Now a confession. I am not the inventor of the Freedom to Choose Flat Tax. The Hong Kong Chinese are. As the Hudson Institute’s Alan Reynolds explains in his forthcoming Cato Institute study, Hong Kong’s 15 percent flat tax, which is the envy of the world, is optional. Hong Kong also has a convoluted system resembling our own Internal Revenue Code, but the flat tax option has rendered it obsolete.
Amazingly, the biggest adversaries of this common‐sense flat tax have been tax reform purists. One avid flat taxer recently wrote in the Wall Street Journal that the freedom to choose flat tax was “worse than no flat tax at all”! (One wonders if such flat tax purists would have opposed the Hong Kong flat tax developed 40 years ago.) The complaint against the Freedom to Choose Flat Tax is that it does not end the double taxation of savings. No it doesn’t. But it gets the tax rate down so low that the double taxation problem is substantially mitigated.
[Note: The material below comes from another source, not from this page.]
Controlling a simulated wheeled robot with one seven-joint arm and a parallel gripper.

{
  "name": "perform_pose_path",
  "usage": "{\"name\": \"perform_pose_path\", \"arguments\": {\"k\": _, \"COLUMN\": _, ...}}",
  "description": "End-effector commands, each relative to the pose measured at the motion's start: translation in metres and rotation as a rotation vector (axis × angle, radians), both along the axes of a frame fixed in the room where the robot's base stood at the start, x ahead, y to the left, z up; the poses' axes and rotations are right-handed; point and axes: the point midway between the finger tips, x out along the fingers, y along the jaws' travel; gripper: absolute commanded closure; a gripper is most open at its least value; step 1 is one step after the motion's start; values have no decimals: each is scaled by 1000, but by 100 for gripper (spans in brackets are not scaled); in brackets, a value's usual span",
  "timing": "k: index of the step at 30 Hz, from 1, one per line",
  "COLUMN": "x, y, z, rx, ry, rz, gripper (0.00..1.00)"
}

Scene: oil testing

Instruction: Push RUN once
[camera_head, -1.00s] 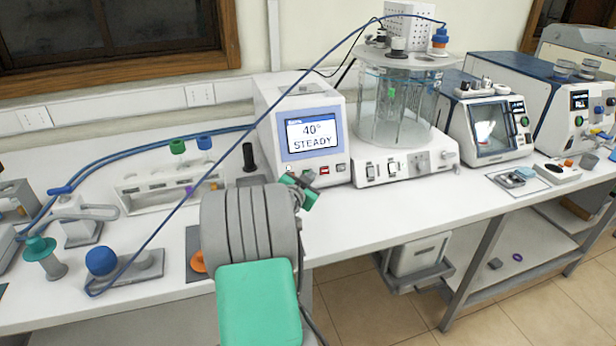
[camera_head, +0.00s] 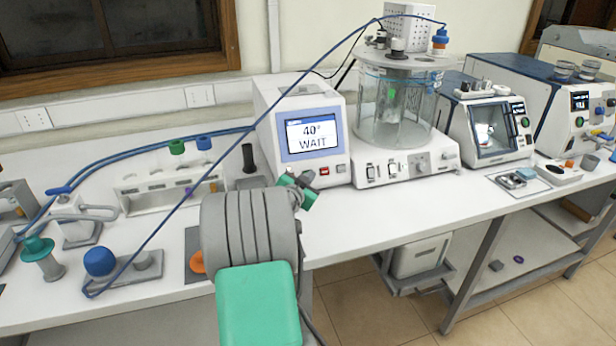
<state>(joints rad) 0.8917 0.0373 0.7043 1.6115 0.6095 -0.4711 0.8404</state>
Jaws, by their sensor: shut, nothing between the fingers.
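The white control unit (camera_head: 303,125) stands at the back of the bench, left of the glass bath. Its screen (camera_head: 312,134) reads "40° WAIT". Below the screen are a small red button (camera_head: 325,170) and a pale one (camera_head: 341,168); their labels are too small to read, so I cannot tell which is RUN. My gripper (camera_head: 305,185), with green and dark parts, is just in front of the unit's lower front edge, left of the red button. It is shut and empty. My arm hides part of the bench, and contact with the unit cannot be told.
A glass bath (camera_head: 395,108) on a white base stands right of the unit. Further right are two blue-topped instruments (camera_head: 490,120). A white rack (camera_head: 165,190) and a blue-capped fitting (camera_head: 100,262) stand left. A blue hose crosses above the bench.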

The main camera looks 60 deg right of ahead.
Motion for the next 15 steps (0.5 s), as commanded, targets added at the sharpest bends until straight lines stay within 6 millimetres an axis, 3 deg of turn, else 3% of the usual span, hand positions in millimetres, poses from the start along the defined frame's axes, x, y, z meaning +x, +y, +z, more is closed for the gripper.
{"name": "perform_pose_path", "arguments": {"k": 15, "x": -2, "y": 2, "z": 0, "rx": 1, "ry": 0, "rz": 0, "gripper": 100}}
Over the past four years the intellectual case for the flat tax has been made and won. The challenge for tax reformers now is to develop a political strategy for selling the American people on the idea. That will require steamrollering the political juggernaut in Washington that is opposed to change. The game plan for that is simple. Adopt the Hong Kong model. The flat tax will become the law of the land in the United States only if and when Americans are free to choose it.